The changing status of women underscores the contradictory nature of the country's endeavor to become more democratic. Shortly after ascending the throne, Mohammed VI appointed the first-ever female Royal Counselor, and in 2002 he reserved seats for 30 female candidates in parliamentary elections.

The government is most proud of its recent Family Code. Approved in 2003, the law makes wives equal to their husbands, granting them shared ownership of assets and allowing them to divorce. For longtime women's rights activist Nezha Chekrouni, it was a fundamental shift. "It means we're moving from a logic of dominator and dominated, to a logic based on dignity," she says.

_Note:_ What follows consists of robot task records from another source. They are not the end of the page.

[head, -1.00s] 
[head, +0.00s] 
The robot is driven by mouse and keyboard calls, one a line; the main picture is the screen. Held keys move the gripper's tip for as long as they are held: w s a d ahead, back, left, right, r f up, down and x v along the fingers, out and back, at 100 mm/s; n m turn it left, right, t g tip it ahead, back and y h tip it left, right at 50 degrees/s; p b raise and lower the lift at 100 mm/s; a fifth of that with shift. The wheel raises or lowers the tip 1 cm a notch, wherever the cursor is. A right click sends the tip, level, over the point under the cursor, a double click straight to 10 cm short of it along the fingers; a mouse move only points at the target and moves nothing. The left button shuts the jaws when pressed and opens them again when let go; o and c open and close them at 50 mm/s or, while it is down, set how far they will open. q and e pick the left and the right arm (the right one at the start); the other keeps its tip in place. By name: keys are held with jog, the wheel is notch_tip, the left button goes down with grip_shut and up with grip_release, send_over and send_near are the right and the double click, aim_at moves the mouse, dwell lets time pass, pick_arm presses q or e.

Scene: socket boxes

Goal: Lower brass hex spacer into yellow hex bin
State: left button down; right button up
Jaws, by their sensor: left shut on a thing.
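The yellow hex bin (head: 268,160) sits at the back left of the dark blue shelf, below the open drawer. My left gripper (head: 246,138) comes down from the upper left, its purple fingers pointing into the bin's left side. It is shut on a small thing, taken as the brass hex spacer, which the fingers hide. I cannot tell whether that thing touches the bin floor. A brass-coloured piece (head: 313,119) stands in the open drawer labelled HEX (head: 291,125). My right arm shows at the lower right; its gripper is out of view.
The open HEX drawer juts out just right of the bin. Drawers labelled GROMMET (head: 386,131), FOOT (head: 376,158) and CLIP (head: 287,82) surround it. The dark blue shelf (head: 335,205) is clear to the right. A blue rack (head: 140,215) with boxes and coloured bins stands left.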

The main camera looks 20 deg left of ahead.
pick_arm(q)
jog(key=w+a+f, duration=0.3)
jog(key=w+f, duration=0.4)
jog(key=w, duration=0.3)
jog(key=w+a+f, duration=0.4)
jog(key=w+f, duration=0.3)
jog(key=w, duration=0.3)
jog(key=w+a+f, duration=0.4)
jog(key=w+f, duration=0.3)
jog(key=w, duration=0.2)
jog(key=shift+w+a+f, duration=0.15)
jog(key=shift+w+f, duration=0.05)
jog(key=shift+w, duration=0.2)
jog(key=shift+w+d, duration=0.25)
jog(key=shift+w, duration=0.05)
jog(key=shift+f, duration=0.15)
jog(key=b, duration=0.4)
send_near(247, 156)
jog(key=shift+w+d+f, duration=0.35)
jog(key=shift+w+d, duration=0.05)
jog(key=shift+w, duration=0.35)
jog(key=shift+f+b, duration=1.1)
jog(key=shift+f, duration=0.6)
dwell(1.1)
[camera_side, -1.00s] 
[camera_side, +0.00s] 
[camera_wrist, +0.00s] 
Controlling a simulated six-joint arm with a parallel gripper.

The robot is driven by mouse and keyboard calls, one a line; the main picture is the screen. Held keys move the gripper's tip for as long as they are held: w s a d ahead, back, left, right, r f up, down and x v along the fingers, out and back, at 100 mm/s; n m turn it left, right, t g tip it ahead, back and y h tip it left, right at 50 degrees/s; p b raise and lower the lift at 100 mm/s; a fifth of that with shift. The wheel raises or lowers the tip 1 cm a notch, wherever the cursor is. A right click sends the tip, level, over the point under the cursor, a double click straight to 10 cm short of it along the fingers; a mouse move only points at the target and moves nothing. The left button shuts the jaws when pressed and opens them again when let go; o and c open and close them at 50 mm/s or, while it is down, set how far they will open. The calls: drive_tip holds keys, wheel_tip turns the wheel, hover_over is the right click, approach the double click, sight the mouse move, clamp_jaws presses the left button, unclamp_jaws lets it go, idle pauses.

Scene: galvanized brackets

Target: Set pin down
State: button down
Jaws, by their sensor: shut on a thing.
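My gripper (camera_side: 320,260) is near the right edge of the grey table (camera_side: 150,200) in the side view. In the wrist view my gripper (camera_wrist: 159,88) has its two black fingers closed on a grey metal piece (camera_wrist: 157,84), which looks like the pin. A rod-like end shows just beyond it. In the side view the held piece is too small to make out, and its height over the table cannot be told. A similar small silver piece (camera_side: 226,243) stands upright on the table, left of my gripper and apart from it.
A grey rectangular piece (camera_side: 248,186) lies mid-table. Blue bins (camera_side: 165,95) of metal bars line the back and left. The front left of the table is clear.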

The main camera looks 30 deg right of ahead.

But before the law was ratified, Islamist groups vigorously protested its erosion of key Muslim principles governing relations between the sexes. Only after the Casablanca bombings, when such groups felt it necessary to demonstrate their loyalty, did their opposition evaporate, and parliament unanimously approved the code.

Discrepancies between word and deed, however, frequently have undermined reforms. Last year, Mohammed VI promised to support a "professional, free, and credible media" - a pledge, say some journalists, that has led to changes including a new policy guaranteeing freedom of the press "in conformity with the law."

But in its 2005 report on Morocco, Reporters Without Borders cited a poll indicating that 80 percent of the country's journalists did not feel free to write about any subject.

"We've managed to cross some of the old red lines," says Driss Ksikes, editor-in-chief of the Casablanca-based political magazine Tel Quel. "But while the practice of freedom is clear, the legal guarantee ... is not there. The king is still sacred...."

Fatiha Ladayi, director of communication at the Ministry of Communication, counters such skepticism. "Democracy is not a kit," she says. "You can't simply apply the same model to everyone."

While Morocco may have planted seeds of democracy, for now at least, the country remains ambivalent. Mr. Ksikes isn't sure what to expect a decade hence. "I wouldn't necessarily say that we are in a process of democratization. I would say we are in a process. Full stop."